The minutes of the joint meeting indicate that John Koskinen, Chair of the President's Council on Y2K Conversion, " admitted that water is problematic."

A recent U.S. Senate report on Y2K indicates that, "Approximately seventy-five percent of the American public is served by (such) large community water systems. (Only)"eighty-nine percent of the community public water systems serving populations ranging from 100,000 to 1 million people expect to have Y2K compliance work completed on time."

The water situation for small and medium communities is even more grim. Nearly one fourth (23%) of the 51,000 such systems are not expected to achieve Y2K compliance in time according to information released at the joint American-Canadian conference.

These figures show that over nineteen million metropolitan users and eleven million rural users would be in jeopardy of not having sufficient water when the new year begins. Waste treatment, which depends on the availability of water, would also be at risk.

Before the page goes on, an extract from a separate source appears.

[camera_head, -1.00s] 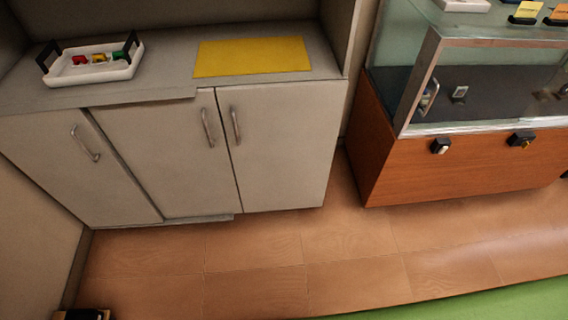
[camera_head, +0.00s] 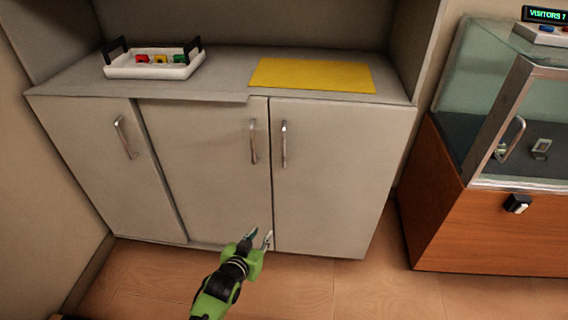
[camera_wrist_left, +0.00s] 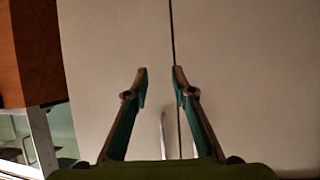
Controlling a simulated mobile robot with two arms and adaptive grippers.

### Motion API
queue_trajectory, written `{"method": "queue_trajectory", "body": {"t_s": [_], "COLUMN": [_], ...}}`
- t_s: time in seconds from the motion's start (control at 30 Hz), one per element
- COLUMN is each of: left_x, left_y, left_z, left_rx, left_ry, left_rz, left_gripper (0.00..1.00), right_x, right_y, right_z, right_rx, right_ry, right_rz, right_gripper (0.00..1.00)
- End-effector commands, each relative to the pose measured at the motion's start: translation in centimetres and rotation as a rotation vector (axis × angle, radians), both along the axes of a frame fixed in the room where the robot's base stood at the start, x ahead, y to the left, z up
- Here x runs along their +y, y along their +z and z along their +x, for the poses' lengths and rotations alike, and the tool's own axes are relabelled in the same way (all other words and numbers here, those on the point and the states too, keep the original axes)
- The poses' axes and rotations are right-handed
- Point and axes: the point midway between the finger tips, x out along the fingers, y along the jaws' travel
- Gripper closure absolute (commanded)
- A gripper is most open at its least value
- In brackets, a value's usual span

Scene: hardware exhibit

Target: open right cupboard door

[SNIP!].... the rest of the article is at the above address...

Dan

-- Dan (DanTCC@Yahoo.com), April 15, 1999.


That link is http://www.y2ktimebomb.com/Tip/Lord/lord9912.htm.

It's a commentary by Jim Lord prompted by the "minutes" of the joint Canadian-American meeting. He doesn't quote the minutes directly, actually doesn't say very much about the meeting, and there's no link to them.

-- Tom Carey (tomcarey@mindspring.com), April 16, 1999.


Here is another tid bit along the same line


 

http:// www.usia.gov/current/news/geog/ar/99030903.lar.html?/products/washfile/ newsitem.shtml

09 March 1999

TRANSCRIPT: WHITE HOUSE'S JANET ABRAMS WORLDNET
ON Y2K ISSUE

(Interactive with Tegucigalpa, Managua, Salvador)  (6580)

Snip

Let me say that you've identified all the key sectors. One I would add
is water -- water supply. I'll note I've just come from a meeting this
morning that the United States is holding with Canada. We are having a
two-day session, a meeting with our neighbors to the north and our
neighbors to the south, and we'll have a trilateral meeting to wrap
up. And these sectors that you've identified -- the health care,
telecommunications, energy, civil safety -- those are certainly the
key ones. We would add national security. We would add water to that.
And I think you've got the key ones.

-- Brian (imager@ampsc.com), April 16, 1999.



Many thanks for the location scouting. You always come through.

If we do get to stay in touch via the internet post Y2K, it will be easier to bear whatever disruptions and aggravation(or worse) that will come our way.

BTW, didn't Buddy from Bell Atlantic sound like Y2K Pro in the beginning, too?